INSTRUCTION - Repeat the material in full. Keep every line exactly as it is.

DATASET SECTION -
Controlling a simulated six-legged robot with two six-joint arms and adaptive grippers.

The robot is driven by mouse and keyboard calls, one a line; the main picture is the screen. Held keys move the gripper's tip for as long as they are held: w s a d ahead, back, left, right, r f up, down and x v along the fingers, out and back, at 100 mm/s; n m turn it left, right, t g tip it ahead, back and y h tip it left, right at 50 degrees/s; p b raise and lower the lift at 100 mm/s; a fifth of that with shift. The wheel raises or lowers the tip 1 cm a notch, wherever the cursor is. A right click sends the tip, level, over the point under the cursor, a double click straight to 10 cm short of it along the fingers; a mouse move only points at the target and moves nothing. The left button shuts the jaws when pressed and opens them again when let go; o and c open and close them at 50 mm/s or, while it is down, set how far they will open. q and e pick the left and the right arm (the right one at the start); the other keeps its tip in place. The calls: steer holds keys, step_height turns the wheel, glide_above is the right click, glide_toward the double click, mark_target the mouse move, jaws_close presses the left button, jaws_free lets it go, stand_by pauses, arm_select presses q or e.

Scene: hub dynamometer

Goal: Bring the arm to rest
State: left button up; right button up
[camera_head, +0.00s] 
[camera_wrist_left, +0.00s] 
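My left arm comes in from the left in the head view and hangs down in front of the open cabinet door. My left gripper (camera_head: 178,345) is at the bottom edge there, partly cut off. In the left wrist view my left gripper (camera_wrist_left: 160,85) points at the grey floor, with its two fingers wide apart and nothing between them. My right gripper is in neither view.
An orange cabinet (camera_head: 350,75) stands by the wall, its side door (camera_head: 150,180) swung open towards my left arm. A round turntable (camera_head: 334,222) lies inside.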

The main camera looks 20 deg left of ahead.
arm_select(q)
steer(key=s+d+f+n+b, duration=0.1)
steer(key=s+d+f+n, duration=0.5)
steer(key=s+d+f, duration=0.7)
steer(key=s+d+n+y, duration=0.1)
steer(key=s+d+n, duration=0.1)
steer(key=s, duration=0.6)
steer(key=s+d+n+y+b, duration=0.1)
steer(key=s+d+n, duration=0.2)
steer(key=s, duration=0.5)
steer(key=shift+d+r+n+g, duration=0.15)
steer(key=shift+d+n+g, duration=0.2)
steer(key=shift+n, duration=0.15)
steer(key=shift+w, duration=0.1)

COMPLETED TASK -
Controlling a simulated six-legged robot with two six-joint arms and adaptive grippers.

The robot is driven by mouse and keyboard calls, one a line; the main picture is the screen. Held keys move the gripper's tip for as long as they are held: w s a d ahead, back, left, right, r f up, down and x v along the fingers, out and back, at 100 mm/s; n m turn it left, right, t g tip it ahead, back and y h tip it left, right at 50 degrees/s; p b raise and lower the lift at 100 mm/s; a fifth of that with shift. The wheel raises or lowers the tip 1 cm a notch, wherever the cursor is. A right click sends the tip, level, over the point under the cursor, a double click straight to 10 cm short of it along the fingers; a mouse move only points at the target and moves nothing. The left button shuts the jaws when pressed and opens them again when let go; o and c open and close them at 50 mm/s or, while it is down, set how far they will open. q and e pick the left and the right arm (the right one at the start); the other keeps its tip in place. The calls: steer holds keys, step_height turns the wheel, glide_above is the right click, glide_toward the double click, mark_target the mouse move, jaws_close presses the left button, jaws_free lets it go, stand_by pauses, arm_select presses q or e.

Scene: hub dynamometer

Goal: Bring the arm to rest
State: left button up; right button up
[camera_head, +0.00s] 
[camera_wrist_left, +0.00s] 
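My left arm comes in from the left in the head view and hangs down in front of the open cabinet door. My left gripper (camera_head: 178,345) is at the bottom edge there, partly cut off. In the left wrist view my left gripper (camera_wrist_left: 160,85) points at the grey floor, with its two fingers wide apart and nothing between them. My right gripper is in neither view.
An orange cabinet (camera_head: 350,75) stands by the wall, its side door (camera_head: 150,180) swung open towards my left arm. A round turntable (camera_head: 334,222) lies inside.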

The main camera looks 20 deg left of ahead.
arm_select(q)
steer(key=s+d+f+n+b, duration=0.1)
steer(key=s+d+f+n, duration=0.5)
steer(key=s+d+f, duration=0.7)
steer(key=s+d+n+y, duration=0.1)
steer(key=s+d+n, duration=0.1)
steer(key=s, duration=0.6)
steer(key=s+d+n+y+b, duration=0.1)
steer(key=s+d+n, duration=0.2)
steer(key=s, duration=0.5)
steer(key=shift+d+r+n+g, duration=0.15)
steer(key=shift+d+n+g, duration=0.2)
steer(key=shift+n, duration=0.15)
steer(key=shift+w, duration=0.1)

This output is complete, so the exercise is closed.